- **Aim of the exercise**:
Exactly reproduce the lines from the top of the entries below through the line containing "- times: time", with both ends included.

- **Extracted records**:
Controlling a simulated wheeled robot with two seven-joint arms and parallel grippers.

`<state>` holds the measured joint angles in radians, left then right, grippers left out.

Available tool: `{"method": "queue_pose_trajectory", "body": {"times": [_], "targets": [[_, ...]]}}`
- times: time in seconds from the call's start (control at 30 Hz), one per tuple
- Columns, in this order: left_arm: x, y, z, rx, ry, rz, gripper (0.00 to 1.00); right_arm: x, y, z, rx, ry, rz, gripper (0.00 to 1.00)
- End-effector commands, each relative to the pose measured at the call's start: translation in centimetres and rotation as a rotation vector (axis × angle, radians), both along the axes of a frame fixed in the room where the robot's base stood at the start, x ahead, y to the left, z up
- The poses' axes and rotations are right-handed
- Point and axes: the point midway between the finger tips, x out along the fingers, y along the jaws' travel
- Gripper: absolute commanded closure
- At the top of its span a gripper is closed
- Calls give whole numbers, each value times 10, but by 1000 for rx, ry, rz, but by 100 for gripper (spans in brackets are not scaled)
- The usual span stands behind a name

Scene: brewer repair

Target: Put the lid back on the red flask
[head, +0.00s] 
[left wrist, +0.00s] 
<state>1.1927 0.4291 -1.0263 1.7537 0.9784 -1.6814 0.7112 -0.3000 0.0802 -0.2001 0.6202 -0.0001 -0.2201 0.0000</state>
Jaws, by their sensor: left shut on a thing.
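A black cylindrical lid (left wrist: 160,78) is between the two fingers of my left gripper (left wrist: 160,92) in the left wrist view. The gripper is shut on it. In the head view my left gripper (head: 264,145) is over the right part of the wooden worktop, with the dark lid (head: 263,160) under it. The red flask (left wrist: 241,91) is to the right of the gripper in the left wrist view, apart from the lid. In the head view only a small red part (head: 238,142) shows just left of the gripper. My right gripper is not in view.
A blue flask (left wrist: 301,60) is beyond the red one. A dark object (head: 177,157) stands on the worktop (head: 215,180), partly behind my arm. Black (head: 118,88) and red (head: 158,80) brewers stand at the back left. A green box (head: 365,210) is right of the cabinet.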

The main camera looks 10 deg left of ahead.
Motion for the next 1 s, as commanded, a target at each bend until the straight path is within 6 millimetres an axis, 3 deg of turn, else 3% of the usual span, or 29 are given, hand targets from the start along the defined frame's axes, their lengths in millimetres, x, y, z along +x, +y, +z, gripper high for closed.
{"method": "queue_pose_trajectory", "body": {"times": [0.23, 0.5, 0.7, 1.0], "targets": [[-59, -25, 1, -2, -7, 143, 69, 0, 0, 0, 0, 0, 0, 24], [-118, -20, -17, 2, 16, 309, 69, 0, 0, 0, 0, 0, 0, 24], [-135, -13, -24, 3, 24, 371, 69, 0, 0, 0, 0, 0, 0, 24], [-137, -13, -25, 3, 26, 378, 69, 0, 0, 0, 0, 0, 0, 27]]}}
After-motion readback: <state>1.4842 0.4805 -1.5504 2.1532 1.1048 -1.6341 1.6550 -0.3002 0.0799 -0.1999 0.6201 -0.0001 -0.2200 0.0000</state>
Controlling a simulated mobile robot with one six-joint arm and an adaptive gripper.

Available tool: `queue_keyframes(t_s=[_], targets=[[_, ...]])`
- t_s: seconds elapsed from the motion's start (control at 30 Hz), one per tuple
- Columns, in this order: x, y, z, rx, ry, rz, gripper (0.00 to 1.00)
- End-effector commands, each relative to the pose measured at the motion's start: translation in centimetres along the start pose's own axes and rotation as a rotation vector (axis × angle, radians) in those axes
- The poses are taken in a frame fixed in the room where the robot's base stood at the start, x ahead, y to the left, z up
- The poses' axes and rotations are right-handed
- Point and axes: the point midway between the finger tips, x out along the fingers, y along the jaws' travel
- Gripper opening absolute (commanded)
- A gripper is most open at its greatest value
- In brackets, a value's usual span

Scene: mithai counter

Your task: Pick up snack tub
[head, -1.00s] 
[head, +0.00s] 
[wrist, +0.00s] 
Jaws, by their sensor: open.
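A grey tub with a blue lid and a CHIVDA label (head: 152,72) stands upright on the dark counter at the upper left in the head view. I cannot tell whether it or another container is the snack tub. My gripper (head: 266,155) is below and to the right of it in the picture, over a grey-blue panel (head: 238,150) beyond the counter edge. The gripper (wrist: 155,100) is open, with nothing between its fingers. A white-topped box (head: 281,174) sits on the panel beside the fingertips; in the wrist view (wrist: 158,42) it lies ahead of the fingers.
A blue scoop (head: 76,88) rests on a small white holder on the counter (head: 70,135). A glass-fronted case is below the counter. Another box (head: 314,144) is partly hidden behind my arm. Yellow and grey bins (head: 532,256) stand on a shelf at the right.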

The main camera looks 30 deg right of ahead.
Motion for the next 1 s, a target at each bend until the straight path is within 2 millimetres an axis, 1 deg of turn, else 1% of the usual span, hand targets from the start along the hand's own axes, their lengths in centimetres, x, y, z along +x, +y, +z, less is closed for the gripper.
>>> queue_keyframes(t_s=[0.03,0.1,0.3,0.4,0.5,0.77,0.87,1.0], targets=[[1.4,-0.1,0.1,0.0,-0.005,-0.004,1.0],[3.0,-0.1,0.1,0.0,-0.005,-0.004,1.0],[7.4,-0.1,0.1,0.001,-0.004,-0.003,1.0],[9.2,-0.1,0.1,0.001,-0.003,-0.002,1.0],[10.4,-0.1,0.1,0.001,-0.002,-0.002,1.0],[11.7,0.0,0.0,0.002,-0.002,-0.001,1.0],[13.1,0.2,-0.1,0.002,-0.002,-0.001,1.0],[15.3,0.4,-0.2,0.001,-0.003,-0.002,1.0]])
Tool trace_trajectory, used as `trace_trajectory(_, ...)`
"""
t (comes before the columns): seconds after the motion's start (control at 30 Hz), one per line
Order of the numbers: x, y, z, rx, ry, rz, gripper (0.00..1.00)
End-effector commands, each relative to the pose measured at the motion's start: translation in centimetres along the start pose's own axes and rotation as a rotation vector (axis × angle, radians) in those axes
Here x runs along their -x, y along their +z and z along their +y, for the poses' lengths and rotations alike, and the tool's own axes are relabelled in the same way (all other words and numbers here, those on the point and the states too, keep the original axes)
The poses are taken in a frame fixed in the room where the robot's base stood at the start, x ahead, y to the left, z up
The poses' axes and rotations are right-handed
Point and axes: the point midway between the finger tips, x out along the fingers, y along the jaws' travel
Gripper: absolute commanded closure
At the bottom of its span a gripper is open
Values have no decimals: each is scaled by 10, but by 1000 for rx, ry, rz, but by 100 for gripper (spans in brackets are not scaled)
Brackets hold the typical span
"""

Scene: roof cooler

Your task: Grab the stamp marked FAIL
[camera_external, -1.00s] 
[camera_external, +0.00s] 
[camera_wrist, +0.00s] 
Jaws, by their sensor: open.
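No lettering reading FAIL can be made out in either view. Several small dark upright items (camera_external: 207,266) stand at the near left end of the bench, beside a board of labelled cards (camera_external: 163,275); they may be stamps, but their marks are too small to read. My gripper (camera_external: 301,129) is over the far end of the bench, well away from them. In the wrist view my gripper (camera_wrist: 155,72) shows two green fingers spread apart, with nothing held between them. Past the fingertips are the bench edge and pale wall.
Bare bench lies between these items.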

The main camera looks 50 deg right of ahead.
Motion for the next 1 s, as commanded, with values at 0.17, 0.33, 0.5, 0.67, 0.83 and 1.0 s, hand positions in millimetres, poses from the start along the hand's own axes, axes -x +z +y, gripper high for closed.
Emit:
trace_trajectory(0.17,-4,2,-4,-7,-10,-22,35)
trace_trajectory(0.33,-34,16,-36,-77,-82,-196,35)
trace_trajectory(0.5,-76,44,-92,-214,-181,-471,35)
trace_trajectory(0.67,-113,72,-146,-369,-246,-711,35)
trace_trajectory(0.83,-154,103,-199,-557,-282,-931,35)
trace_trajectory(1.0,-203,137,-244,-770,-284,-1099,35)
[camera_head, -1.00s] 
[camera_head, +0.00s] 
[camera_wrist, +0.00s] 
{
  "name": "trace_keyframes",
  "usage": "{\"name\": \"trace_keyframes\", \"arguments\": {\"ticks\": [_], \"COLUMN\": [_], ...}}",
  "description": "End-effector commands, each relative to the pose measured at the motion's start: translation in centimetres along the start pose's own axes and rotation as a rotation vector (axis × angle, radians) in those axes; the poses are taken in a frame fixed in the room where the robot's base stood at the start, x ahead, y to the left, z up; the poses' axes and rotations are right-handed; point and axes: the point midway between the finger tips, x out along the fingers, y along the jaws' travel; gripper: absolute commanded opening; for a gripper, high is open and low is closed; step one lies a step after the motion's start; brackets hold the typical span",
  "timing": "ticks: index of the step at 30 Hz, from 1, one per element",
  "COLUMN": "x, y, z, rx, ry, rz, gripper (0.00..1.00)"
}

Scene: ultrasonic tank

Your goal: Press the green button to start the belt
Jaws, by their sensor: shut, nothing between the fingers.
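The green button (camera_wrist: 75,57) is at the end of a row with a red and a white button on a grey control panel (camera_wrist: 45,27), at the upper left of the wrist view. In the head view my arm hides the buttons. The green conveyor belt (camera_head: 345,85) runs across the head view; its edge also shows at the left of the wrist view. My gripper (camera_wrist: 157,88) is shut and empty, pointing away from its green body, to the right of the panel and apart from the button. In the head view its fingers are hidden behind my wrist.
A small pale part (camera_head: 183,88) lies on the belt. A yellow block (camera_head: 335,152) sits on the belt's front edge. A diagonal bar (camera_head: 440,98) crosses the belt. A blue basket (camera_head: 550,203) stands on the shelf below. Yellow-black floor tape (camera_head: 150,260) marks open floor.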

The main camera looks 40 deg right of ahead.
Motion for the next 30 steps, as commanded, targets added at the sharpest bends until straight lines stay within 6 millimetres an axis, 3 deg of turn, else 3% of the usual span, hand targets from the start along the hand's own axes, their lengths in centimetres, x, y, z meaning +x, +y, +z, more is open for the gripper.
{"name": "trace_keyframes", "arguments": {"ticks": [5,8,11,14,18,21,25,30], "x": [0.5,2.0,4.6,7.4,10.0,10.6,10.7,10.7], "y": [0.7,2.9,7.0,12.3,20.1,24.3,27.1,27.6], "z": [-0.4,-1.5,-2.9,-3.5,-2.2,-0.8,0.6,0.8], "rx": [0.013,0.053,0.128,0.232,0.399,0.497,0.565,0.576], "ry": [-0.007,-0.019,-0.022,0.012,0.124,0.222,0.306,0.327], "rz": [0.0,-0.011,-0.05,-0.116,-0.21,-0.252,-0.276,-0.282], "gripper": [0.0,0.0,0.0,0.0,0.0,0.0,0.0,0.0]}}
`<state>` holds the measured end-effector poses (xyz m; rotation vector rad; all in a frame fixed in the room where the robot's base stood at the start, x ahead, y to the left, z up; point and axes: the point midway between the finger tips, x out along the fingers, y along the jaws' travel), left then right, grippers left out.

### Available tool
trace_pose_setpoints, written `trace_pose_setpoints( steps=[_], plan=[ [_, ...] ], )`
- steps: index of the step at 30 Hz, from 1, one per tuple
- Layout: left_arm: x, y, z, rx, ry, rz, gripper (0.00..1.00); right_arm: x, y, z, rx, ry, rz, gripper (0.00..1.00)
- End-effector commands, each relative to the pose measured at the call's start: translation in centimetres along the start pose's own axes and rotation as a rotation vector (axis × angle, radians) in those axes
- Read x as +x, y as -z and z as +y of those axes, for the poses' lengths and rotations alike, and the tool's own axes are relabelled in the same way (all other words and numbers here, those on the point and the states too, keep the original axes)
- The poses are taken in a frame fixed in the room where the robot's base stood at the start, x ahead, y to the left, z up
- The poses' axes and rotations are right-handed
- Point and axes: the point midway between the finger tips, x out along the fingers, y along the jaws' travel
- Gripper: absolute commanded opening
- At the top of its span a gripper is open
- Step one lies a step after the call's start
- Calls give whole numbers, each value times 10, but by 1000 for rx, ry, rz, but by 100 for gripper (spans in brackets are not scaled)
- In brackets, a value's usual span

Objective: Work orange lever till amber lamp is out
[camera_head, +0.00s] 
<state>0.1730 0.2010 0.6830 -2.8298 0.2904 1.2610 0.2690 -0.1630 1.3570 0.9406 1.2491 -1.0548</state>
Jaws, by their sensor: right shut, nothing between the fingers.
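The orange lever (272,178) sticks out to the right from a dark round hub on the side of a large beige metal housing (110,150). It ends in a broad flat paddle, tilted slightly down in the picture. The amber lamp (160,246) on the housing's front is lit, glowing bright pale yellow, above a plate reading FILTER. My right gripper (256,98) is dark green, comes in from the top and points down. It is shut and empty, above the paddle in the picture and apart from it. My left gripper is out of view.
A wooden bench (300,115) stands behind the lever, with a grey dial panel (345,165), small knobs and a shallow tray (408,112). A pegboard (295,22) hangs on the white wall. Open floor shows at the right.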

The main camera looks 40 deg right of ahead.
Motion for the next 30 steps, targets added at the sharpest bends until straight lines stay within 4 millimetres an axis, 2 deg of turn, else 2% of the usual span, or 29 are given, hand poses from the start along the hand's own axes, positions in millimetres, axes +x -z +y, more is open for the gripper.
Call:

- **Task response**:
Controlling a simulated wheeled robot with two seven-joint arms and parallel grippers.

`<state>` holds the measured joint angles in radians, left then right, grippers left out.

Available tool: `{"method": "queue_pose_trajectory", "body": {"times": [_], "targets": [[_, ...]]}}`
- times: time in seconds from the call's start (control at 30 Hz), one per tuple

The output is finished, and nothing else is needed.